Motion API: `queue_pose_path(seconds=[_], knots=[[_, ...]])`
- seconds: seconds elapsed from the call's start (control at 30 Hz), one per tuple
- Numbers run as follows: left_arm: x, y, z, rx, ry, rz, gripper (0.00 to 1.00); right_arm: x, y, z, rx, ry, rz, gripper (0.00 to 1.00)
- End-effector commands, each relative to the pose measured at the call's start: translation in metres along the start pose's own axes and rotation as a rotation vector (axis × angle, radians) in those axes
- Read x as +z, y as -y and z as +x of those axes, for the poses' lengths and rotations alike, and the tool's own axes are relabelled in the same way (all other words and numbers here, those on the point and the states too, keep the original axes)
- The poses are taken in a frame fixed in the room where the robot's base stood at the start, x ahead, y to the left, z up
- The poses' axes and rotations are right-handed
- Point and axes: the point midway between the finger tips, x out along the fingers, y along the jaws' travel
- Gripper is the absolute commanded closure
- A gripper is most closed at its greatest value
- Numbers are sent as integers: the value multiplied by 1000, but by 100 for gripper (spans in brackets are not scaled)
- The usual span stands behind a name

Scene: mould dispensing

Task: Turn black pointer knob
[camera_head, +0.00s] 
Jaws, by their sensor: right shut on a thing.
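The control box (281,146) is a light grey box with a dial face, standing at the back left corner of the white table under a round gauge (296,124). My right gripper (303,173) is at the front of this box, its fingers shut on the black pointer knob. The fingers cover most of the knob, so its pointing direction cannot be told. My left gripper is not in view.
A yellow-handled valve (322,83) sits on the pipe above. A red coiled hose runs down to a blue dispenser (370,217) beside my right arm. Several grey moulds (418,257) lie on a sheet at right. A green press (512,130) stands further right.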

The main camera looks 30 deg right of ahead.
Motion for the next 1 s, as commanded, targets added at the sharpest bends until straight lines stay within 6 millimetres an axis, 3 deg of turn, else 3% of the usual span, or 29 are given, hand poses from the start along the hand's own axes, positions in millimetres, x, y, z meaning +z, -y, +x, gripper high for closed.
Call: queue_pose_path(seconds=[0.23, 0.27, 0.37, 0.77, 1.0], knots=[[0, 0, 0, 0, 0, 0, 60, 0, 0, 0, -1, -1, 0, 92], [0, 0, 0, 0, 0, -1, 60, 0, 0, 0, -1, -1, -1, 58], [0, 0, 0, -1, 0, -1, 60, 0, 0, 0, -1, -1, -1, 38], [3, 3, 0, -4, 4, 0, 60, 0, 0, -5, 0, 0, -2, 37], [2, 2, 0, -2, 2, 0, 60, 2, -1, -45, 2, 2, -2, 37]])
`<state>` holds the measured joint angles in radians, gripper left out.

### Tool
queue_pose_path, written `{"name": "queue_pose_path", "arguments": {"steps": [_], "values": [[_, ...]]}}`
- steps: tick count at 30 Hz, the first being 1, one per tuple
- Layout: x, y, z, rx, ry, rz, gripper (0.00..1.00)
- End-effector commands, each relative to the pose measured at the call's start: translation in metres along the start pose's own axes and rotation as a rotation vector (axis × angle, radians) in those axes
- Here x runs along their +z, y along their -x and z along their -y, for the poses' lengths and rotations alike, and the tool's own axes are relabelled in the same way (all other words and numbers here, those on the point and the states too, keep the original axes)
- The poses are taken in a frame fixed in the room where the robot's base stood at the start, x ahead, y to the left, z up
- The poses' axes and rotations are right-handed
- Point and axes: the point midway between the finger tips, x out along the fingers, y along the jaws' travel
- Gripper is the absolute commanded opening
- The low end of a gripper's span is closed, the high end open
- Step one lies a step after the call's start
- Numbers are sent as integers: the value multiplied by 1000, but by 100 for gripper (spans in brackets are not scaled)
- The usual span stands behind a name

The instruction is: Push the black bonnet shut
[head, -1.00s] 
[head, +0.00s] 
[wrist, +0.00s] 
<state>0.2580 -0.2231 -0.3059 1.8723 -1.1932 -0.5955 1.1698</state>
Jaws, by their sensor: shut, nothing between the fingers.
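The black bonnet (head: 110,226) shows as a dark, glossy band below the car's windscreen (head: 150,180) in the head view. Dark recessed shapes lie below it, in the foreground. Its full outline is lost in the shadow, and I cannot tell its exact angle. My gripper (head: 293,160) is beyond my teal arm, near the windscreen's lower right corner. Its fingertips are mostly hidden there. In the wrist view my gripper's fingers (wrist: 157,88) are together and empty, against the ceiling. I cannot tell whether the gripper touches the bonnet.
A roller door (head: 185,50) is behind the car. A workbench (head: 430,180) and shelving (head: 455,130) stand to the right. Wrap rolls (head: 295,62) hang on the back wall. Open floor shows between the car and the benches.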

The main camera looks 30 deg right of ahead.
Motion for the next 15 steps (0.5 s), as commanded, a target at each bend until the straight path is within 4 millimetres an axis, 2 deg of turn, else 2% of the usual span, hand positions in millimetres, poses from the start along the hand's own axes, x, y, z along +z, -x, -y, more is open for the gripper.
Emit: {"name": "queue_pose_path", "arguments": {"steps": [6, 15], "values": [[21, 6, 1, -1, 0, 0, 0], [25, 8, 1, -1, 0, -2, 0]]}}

What is needed: Track down the lines that include the word "same" and copy them.

Written reply:
- Read x as +z, y as -y and z as +x of those axes, for the poses' lengths and rotations alike, and the tool's own axes are relabelled in the same way (all other words and numbers here, those on the point and the states too, keep the original axes)
- Here x runs along their +z, y along their -x and z along their -y, for the poses' lengths and rotations alike, and the tool's own axes are relabelled in the same way (all other words and numbers here, those on the point and the states too, keep the original axes)

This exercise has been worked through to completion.